I gave Riso 1859 a solid 8 at the BGG today, and that is my preliminary number for most games that I find I have setup and started play, and being left with 'I want to play more'. The number may go up. Riso has 3 battles in it, and as a bonus, a Point to Point Campaign Game in it at the Operational Level.


This Wars for Italian Independence has some interesting bits behind it - Magenta the color is named after the battle, and an attempted assassination of Nappy III by a radical Italian Independence agitator that helped set off this war (with Nappy III assisting the Italians) provides all kinds of interesting stories, especially involving one of the co-conspirators who would later emigrate to the US, serve as a Colored Unit commander in the US Army in 1864/1865, and would later serve under Custer, fight at Little Big Horn, and live.


BTW, Stuart did a fine job assisting Jean Ann on a cake design (I got the map setting for Hannibal, marked as Rome Total War, and my age at XLV). Chuck, breaking the rules, gave me a book about that chronicles all the actions on a day by day base of Operation Barbarossa, no doubt as part of his nefarious campaign to get us to play his War in the East remake.
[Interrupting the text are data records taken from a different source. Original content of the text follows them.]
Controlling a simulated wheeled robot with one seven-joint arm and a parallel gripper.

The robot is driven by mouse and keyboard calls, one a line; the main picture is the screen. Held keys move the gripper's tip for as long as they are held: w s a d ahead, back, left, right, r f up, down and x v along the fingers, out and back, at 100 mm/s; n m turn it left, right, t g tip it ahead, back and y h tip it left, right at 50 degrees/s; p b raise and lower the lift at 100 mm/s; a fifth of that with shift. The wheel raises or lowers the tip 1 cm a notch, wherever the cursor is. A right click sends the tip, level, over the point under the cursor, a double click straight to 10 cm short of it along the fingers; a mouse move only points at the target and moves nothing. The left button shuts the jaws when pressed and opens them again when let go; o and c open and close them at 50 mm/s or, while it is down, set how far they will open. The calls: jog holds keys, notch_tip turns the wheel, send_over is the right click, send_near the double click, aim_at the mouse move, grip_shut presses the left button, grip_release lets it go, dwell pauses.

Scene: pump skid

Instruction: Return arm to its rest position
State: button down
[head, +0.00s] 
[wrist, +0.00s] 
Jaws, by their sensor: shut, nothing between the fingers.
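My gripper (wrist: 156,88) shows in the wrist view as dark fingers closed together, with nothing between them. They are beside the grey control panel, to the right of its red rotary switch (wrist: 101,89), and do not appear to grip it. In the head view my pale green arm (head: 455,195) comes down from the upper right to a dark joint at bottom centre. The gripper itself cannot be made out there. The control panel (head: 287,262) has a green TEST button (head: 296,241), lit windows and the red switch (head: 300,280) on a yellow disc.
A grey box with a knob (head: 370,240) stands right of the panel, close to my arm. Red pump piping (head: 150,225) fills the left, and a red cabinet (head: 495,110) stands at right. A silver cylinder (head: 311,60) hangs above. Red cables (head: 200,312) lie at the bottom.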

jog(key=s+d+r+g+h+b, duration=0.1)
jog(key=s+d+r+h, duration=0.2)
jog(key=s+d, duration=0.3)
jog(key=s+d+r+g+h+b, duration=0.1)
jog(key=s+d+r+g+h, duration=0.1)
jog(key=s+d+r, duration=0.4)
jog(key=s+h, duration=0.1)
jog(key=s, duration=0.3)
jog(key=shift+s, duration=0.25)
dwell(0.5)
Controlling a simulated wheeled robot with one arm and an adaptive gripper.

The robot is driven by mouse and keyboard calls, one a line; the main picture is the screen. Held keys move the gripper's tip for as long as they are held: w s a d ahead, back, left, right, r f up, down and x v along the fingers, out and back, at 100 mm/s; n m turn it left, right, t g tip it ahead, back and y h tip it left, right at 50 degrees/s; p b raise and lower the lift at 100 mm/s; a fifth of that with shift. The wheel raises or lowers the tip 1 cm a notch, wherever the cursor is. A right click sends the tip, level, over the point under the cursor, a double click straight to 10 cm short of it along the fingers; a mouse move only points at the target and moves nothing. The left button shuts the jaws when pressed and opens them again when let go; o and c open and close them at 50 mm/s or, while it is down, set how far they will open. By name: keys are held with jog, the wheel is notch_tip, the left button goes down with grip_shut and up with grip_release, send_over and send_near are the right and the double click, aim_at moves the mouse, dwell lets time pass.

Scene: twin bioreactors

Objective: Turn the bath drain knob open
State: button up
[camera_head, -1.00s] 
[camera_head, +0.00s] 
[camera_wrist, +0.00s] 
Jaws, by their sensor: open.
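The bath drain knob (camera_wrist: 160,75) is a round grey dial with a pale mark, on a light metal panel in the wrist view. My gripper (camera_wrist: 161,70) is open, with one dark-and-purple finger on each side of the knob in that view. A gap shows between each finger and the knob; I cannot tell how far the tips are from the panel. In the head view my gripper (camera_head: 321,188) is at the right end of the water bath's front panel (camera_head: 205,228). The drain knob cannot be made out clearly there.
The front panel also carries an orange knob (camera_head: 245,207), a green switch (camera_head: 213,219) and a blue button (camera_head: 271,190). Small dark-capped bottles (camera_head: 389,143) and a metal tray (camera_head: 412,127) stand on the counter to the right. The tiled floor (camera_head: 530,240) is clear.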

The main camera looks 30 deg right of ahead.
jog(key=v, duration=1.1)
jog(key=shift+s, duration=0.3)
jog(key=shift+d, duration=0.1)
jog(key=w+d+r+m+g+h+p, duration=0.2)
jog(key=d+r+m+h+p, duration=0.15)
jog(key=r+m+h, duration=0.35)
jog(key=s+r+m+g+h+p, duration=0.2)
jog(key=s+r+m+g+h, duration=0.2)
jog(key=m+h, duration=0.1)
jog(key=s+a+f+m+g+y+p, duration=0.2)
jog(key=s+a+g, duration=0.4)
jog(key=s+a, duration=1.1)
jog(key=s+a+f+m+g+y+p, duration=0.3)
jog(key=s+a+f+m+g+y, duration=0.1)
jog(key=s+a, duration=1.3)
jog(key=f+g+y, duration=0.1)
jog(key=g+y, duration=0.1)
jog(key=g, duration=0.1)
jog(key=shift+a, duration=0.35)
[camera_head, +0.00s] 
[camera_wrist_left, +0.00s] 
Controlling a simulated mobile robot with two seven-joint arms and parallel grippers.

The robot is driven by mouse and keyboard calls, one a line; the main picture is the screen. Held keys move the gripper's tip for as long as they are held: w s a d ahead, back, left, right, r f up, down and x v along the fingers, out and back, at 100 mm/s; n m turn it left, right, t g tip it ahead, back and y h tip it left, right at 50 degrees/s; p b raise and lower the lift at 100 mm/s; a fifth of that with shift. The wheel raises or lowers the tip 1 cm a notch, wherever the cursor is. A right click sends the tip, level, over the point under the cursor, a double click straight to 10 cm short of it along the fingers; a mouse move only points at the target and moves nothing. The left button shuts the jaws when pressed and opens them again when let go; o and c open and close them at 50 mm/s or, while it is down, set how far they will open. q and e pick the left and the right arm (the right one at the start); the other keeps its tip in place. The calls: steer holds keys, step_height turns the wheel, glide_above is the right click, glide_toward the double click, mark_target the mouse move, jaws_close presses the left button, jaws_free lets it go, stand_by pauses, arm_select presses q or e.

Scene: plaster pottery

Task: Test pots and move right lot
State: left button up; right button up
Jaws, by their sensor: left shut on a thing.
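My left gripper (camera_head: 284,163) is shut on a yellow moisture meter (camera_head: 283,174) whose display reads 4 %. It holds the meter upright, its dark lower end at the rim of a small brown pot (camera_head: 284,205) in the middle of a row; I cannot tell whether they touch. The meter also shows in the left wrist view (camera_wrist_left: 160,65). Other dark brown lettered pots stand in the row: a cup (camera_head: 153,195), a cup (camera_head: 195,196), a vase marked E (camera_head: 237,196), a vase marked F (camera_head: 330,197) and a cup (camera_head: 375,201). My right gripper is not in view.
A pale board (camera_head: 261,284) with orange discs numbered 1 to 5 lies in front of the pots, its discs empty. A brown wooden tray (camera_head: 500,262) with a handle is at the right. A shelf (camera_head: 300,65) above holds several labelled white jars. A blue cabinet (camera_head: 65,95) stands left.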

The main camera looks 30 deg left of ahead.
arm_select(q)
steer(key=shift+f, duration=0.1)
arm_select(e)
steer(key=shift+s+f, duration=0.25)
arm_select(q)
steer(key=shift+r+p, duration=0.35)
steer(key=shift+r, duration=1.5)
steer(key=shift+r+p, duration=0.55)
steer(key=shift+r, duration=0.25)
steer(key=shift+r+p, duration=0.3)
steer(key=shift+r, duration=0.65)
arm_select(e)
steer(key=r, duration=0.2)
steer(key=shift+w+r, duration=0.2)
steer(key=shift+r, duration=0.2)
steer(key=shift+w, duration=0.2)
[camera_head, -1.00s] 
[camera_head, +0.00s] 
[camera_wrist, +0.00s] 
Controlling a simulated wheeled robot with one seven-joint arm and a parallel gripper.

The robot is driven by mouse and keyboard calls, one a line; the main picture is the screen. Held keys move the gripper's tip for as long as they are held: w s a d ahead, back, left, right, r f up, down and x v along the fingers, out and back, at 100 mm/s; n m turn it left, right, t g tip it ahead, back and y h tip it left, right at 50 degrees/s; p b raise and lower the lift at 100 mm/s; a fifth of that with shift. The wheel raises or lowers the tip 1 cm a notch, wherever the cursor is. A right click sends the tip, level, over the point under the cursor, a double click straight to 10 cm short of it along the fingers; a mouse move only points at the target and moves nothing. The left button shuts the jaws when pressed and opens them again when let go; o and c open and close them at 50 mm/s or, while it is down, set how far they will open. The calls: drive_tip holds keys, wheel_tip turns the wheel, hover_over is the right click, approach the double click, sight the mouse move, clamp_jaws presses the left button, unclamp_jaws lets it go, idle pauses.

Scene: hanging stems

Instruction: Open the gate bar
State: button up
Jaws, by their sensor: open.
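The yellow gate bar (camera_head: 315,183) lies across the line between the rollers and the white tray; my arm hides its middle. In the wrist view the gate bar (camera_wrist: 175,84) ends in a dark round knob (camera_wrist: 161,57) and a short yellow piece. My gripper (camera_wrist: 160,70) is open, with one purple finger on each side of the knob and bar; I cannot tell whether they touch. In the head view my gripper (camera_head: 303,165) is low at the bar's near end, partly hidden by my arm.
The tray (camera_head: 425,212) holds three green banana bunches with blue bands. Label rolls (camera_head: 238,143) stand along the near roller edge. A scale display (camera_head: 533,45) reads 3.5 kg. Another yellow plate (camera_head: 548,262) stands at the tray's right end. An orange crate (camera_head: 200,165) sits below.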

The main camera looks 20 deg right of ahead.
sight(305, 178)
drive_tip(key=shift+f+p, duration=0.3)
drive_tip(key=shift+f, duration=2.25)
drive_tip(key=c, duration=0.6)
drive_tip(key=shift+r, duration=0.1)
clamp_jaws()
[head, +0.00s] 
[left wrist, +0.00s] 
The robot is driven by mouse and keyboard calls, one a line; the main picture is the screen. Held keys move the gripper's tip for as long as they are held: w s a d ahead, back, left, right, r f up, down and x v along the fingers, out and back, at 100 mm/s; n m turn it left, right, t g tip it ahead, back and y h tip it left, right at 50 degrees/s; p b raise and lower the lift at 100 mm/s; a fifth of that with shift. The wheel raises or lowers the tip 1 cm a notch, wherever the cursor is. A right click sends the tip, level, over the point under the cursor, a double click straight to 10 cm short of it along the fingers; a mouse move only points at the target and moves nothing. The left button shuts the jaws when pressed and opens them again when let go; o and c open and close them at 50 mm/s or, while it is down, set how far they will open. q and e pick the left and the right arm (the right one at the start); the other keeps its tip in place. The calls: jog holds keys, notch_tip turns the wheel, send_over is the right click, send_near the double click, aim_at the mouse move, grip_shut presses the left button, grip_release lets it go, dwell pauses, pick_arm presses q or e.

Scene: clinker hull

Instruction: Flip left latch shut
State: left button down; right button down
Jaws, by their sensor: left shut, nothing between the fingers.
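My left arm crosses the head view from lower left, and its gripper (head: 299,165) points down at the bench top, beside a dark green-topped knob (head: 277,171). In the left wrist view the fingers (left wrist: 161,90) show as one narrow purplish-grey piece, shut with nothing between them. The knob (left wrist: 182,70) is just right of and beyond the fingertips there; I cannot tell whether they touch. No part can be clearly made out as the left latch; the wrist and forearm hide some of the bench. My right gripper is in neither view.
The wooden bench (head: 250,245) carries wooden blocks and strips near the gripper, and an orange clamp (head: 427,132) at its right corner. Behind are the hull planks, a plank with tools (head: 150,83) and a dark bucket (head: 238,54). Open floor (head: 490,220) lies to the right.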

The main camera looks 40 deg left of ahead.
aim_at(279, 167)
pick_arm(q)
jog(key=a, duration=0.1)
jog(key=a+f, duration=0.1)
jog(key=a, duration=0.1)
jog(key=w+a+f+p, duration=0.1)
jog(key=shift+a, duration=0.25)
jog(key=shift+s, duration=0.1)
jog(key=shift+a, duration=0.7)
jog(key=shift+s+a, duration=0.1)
Gifts from My family - Asia Engulfed and Empire of the Sun from GMT.
Just poking through the archives and saw this posting. If you like Alesia you'll love Siege of Jerusalem ... also should look into Gringo for GBACW. They have some shorter timewise yet very interesting battles to check out.
Played "Cosmic Encounters" from Fantasy Flight. Not exactly a Historical war game but was fun. I would like to play this again. A gaming club looking for new members introduced me to it. We played at my house because the regular place was closed up. The wife pumped them full of food. She always does this. Don't come to my place if on a diet.